One sign of confusion, in AdSense Help Forum: Blogger / Host Partners, involves new blog publishers, who want to immediately add ads, after starting their blogs - and need reassurance, about how soon they will be seeing income.
What is the actual qualification level, for AdSense?
This is a question, from somebody who probably does not understand the AdSense approval process.

If AdSense is run properly, final approval is not based on any fixed minimum. There are too many different blog / website subjects, and advertising targets, to have a consistent minimum across all product lines.

I've seen too many blogs with very little content - significantly below the often stated "minimum" of 50 posts, 100 - 200 words / post, showing ads - to believe that there really is one common minimum qualification level.
Advertising and other paid promotional material added to your pages should not exceed your content. Furthermore, the content you provide should add value and be the focal point for users visiting your page.
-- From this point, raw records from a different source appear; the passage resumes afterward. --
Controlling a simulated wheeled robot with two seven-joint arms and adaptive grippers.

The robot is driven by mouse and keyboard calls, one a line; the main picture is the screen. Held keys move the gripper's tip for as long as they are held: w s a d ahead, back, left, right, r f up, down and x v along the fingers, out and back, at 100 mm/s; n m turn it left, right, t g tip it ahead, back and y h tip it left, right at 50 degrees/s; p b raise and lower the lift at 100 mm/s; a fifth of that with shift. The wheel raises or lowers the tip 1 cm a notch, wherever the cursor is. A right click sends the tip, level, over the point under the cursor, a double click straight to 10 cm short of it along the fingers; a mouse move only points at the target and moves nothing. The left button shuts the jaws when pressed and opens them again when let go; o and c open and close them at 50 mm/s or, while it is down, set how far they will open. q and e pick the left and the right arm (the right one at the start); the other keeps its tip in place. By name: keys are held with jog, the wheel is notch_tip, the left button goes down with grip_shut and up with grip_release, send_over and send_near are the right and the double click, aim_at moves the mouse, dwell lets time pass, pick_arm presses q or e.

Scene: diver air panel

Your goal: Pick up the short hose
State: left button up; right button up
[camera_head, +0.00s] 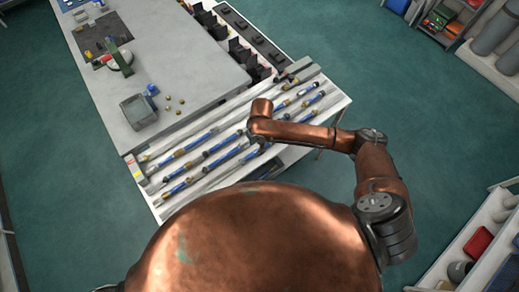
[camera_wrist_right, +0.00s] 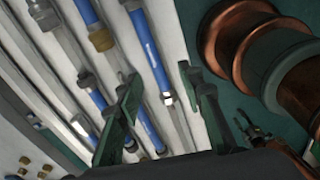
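Several blue hoses with brass, silver and dark end fittings lie in parallel rows on a slanted pale rack (camera_head: 170,205). One is a blue hose (camera_head: 223,157) left of my right wrist; others lie farther right, such as a blue hose (camera_head: 310,101). I cannot tell which one is the short hose. My right gripper (camera_head: 257,136) is over the middle of the rack, mostly hidden by its own wrist. In the right wrist view its green fingers (camera_wrist_right: 162,108) are apart and empty, with a blue hose (camera_wrist_right: 149,55) running in the gap between them. My left gripper is not in view.
A grey bench (camera_head: 185,60) adjoins the rack, carrying a grey bin (camera_head: 139,111), small brass fittings (camera_head: 170,102) and a dark mat (camera_head: 98,35). Dark holders (camera_head: 240,50) line its right side. Shelving with a red box (camera_head: 479,240) stands lower right. Green floor is clear right of the rack.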

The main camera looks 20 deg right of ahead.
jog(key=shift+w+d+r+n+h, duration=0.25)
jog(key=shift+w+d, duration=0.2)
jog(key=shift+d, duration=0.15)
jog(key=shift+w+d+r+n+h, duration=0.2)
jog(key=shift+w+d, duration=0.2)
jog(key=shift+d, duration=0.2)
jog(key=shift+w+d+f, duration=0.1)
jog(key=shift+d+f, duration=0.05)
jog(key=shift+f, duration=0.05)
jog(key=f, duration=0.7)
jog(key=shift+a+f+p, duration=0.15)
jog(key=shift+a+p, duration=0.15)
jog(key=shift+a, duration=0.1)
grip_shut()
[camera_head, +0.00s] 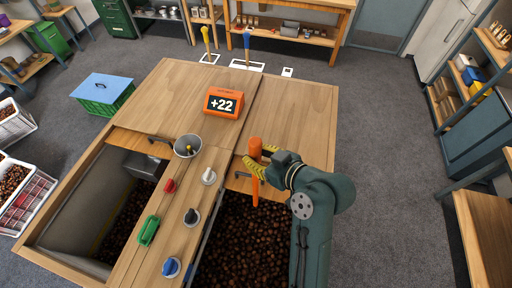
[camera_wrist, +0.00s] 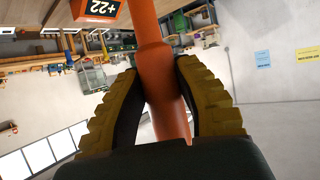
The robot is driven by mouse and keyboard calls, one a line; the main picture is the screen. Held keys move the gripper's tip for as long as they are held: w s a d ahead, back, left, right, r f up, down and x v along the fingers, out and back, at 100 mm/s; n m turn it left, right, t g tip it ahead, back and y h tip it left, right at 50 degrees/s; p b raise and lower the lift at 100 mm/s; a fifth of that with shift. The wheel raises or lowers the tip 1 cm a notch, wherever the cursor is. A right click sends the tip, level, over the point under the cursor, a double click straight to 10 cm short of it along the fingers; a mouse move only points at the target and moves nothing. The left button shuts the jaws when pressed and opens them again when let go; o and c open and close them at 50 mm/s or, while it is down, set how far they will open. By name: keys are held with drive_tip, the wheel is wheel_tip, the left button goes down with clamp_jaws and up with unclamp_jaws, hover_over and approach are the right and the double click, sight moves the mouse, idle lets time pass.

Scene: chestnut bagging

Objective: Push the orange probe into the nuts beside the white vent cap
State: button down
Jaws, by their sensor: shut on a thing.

Some of the experienced helpers in the forum seem to suggest a very restrictive "qualification level".

100 posts, 500 to 1,000 words / post.

There are more blogs that will never get ads - even after being given approval.

Qualification is based on supply vs demand, for each blog subject.

My suspicion is that the qualification level is based on what ads are being sold (by the ad managers) vs what blogs and websites are being offered for ads (by the owners).

It would make no sense to qualify a blog about automobiles, based on current standards for selling ads about bicycles.

  • At any time, these may be more blogs about bicycles, than about automobiles.
  • Automobiles cost more than bicycles, so it's likely that one automobile ad click is worth more than one bicycle ad click.
  • Next month, there may be more advertisers selling ads about bicycles (in San Francisco), than about automobiles (in Los Angeles).


Approval is based on blog and post size - ads are sold, based on a variety of details.



Qualification is based on a combination of details.

At minimum, I would bet eligibility for ads is based on a combination of metrics - including current demand.

  • Post count.
  • Post length.
  • Post subject.
  • Blog language.
  • Blog location.
  • Demand for ads of a given language, location, and subject.

If a given ad manager is prepared to pay for 5 blogs about automobiles in Los Angeles, the best 5 blogs, based on current metrics, will be "qualified". This week, some blogs with 50 posts may be chosen to host ads.

Next month, with the Tour de France scheduled for San Francisco, there will be more market for ads about bicycles there. With more ad managers paying for ads about bicycles in San Francisco, blogs about automobiles in Los Angeles will have less demand.

Automotive blogs may be chosen based on 75 posts / blog and 200 words average / post - and some blogs about bicycling in San Francisco, being more in demand, may be chosen with 25 posts / blog and 100 words average / post.

Work on your blog more - and your blog will host ads sooner.

To anybody asking

What post count, post length, traffic level is required, for qualification?

I would suggest a different approach.

Work on your blog - and don't spend time asking about qualification level.

What you need, to make serious bucks, is going to be more that mere qualification level. And ad managers want to pay for ads hosted on blogs that will be in business longer, and deliver relevant traffic consistently - because that's where more paying customers originate.

And blogs that make more money have owners who are better motivated to publish more - and stay in business longer.

Better / more content --> More earnings --> Better future --> Preferred for ads

That's your qualification levels.



Some #Blogger blog owners want to host AdSense ads on their blogs - with their blogs immature, and lacking content. They ask about qualification levels, rather than look at how valuable their blog may be (or not) for hosting ads of a given subject.

They ignore the concept of supply and demand - even though that's very likely as important as blog subject - or size.